Locate the word "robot" in the material, then show every line that holds it.

----- GIVEN RECORDS

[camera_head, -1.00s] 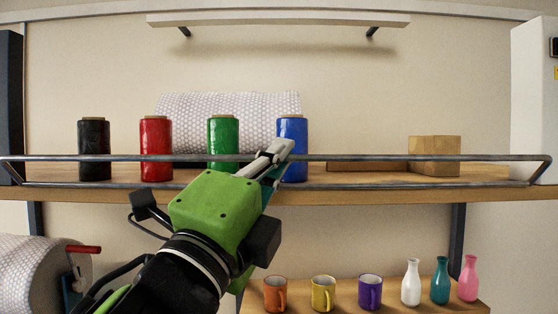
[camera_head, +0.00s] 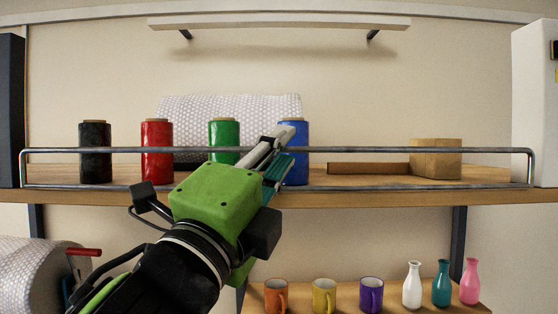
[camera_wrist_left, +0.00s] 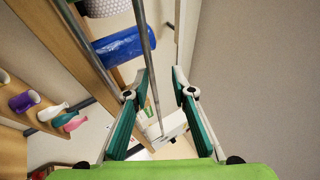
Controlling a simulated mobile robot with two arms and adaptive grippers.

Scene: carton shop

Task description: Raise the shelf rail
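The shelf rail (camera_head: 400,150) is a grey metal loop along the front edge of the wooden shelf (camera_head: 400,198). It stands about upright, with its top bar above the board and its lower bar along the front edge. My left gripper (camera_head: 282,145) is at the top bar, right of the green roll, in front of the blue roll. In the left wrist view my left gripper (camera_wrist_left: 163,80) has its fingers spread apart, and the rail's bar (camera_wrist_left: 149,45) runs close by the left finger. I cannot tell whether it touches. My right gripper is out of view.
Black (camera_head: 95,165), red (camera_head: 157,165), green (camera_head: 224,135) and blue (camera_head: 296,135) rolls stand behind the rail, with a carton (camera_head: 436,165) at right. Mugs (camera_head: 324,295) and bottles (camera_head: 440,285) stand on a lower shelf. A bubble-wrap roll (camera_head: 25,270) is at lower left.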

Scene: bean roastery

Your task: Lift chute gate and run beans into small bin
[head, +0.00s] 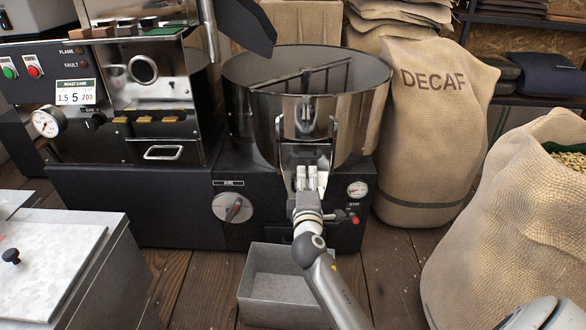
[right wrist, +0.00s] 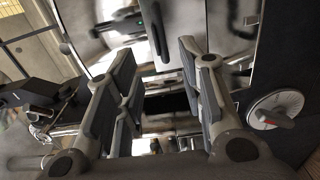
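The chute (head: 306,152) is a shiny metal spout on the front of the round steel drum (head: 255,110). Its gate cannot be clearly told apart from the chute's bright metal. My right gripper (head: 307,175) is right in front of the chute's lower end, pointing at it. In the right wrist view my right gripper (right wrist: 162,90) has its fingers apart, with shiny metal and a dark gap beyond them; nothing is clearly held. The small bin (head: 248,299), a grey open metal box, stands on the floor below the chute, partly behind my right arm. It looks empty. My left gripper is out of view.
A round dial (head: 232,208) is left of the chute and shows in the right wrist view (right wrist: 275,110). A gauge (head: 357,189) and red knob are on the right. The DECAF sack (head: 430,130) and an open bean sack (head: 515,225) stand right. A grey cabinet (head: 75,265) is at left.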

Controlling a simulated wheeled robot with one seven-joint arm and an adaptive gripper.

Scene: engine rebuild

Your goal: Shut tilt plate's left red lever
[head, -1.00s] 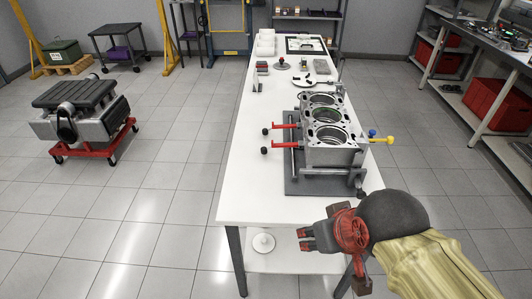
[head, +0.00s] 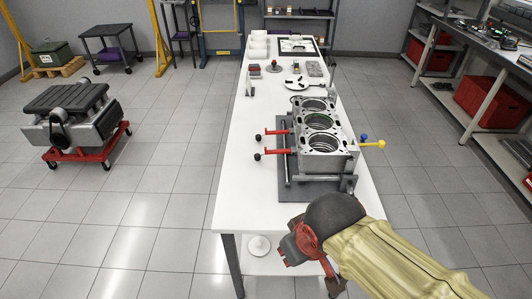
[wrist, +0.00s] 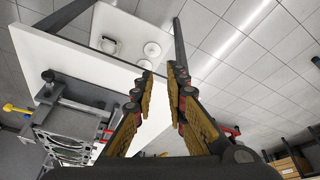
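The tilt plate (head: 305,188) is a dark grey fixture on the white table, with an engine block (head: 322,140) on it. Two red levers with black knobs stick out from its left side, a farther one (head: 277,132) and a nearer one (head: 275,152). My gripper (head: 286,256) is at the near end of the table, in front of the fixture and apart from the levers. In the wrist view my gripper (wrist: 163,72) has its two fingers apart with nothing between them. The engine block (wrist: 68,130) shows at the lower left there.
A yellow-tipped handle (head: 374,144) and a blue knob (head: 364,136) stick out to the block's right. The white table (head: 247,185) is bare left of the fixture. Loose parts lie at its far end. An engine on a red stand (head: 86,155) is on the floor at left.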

----------

## RESPONSE TO THE EXERCISE:
Controlling a simulated mobile robot with two arms and adaptive grippers.
Controlling a simulated wheeled robot with one seven-joint arm and an adaptive gripper.

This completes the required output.